Adaptive DDF Algorithm for SINS/GPS Integration System
Wei Gao, Jingchun Li, Ya Zhang, Zicheng Wang, Harbin Institute of Technology, China
Location: Big Sur
The integration of SINS and GPS are widely used for positioning and attitude determination applications. The Kalman filter is the most common method for the state estimation of the SINS/GPS integration system if the integration navigation system is a linear system. However, the error equation of SINS may be nonlinear in some situations, such as the initial alignment process with large misalignment angle, in which the nonlinear filter should be used to improve the navigation accuracy of the nonlinear SINS/GPS integration system. Generally, the extended Kalman filer (EKF) is the common employed nonlinear filter. But the complicated derivate operations and the higher-order truncation errors have greatly limited the applications of EKF for the nonlinear estimation.

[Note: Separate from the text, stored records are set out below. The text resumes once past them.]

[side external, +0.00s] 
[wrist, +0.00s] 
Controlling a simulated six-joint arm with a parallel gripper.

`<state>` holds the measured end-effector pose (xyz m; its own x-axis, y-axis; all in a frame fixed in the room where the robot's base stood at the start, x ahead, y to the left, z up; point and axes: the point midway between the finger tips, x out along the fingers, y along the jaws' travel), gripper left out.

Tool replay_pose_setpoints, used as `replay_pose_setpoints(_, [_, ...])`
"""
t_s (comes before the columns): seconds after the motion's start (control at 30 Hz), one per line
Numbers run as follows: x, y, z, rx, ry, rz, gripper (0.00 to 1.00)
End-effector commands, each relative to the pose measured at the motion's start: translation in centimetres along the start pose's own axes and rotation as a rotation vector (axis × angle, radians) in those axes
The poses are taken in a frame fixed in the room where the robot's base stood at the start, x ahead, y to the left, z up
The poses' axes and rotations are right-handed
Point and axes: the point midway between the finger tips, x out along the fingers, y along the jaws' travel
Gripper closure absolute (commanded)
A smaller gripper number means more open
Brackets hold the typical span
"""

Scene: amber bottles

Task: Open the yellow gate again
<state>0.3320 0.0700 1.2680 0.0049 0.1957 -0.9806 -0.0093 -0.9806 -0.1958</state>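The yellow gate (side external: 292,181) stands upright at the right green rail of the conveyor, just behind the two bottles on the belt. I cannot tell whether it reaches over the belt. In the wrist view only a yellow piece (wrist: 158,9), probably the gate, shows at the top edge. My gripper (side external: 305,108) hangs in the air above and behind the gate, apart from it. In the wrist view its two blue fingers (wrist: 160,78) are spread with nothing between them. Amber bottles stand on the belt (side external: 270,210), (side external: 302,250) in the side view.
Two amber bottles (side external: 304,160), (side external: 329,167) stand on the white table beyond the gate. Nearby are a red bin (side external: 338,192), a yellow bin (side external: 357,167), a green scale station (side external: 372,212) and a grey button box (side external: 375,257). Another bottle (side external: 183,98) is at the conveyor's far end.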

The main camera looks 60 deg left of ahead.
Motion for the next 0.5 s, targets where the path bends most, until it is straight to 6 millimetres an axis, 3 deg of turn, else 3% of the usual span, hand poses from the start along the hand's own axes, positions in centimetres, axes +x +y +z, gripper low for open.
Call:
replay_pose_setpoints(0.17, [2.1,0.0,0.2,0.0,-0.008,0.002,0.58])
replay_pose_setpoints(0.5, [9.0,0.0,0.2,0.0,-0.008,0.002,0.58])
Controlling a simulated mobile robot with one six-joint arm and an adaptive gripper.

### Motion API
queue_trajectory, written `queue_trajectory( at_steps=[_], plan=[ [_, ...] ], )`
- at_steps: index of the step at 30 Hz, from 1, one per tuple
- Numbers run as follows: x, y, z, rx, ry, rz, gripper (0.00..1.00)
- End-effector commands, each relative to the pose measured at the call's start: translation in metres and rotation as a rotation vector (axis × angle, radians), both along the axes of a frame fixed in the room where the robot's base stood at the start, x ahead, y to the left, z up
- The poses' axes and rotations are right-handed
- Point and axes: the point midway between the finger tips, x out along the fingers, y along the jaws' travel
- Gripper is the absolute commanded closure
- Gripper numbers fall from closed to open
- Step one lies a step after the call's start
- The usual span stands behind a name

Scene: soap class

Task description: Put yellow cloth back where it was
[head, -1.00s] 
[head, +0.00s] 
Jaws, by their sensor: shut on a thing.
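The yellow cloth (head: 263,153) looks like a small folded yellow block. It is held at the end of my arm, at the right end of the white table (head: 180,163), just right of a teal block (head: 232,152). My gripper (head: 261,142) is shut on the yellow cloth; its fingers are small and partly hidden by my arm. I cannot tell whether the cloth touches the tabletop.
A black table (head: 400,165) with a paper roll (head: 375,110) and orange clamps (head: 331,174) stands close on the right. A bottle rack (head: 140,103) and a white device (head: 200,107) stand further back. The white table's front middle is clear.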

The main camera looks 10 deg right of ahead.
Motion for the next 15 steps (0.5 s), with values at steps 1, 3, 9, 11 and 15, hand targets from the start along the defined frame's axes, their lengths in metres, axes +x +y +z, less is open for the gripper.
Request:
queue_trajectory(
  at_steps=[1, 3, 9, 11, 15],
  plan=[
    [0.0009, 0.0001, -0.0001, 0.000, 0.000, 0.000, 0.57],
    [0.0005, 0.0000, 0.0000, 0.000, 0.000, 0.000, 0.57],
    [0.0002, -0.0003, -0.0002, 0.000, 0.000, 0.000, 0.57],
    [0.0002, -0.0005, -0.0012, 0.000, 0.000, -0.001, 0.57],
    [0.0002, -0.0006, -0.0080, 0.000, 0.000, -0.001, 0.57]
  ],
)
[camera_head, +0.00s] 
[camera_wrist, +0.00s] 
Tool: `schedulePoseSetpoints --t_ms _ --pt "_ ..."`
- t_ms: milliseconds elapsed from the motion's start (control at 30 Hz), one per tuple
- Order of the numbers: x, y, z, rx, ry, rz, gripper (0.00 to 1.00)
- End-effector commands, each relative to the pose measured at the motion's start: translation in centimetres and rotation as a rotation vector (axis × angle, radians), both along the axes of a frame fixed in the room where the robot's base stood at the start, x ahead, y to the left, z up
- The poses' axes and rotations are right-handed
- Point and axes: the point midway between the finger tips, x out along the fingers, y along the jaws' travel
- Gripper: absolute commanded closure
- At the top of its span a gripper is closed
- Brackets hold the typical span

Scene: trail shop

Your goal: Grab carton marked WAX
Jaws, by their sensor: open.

To solve the nonlinear estimation problem, furthermore, a nonlinear filter called divided difference filter (DDF) is employed in this paper for the SINS/GPS integration system. Specially, the DDF algorithm adopts a polynomial approximation of the nonlinear transformation called divided difference transformation (DDT) to obtain the means and covariances of the filter. Besides, the application of DDT makes DDF algorithm suitable to various kinds of state estimation of dynamic systems, without the derivate operations and the limitations on the continuous differentiability of the system model. The estimation result of the DDF algorithm can be the second-order Taylor approximation and even close to a higher-order Taylor approximation with a sensible choice of interval length.
However, the performance of the DDF algorithm highly depends on the correct model parameters and noise covariances. The fixed covariance parameters of the process and measurement noise in the filter are determinant for the estimation accuracy, as these noise covariances affect the weight between the estimated value and new measurements from GPS. Generally, in practical SINS/GPS integration system, the actual noise statistics are also hard to obtain for lack of a priori information. Moreover, the statistics of the measurement noise may change with the environment as GPS signals are easily to be disturbed by electromagnetic interferences, maneuvers and other factors. All of them will bring in measurement noise uncertainty for the state estimation, and degrade the performance of the DDF algorithm.
For the estimation problems of measurement noise uncertainty, several adaptive Kalman filtering algorithms have been investigated over the recent decades. In general, these adaptive filtering algorithms can be broadly classified into four categories: Bayesian, maximum likelihood method, innovation correlation method and innovation covariance matching (ICM) method. Particularly, the basic idea behind the ICM method is to make the theoretical innovation covariance consistent with the actual covariance, diminishing their deviations. Therefore, an adaptive DDF algorithm based on the ICM method is proposed to solve the estimation problem of measurement noise uncertainty in the nonlinear SINS/GPS system.
Firstly, as measurement model is linear in SINS/GPS integration system, an improved nonlinear DDF algorithm is derived in the structure of Gaussian filter. Secondly, because of the measurement noise uncertainty, the theoretical innovation covariance, which is computed from the filter with initial fixed measurement noise covariance, can not reflect the actual changes of the SINS/GPS system. In order to diminish these deviations, based on the idea of the ICM method, a scaling factor is calculated to correct the covariance of the measurement noise in real time. Moreover, to verify the performance of the proposed adaptive DDF algorithm, simulations in the SINS/GPS integration system with time-varying measurement noise are implemented. The results demonstrate that the proposed adaptive DDF algorithm significantly improves the positioning and attitude accuracy of the SINS/GPS integration system under the time-varying GPS measurement noise.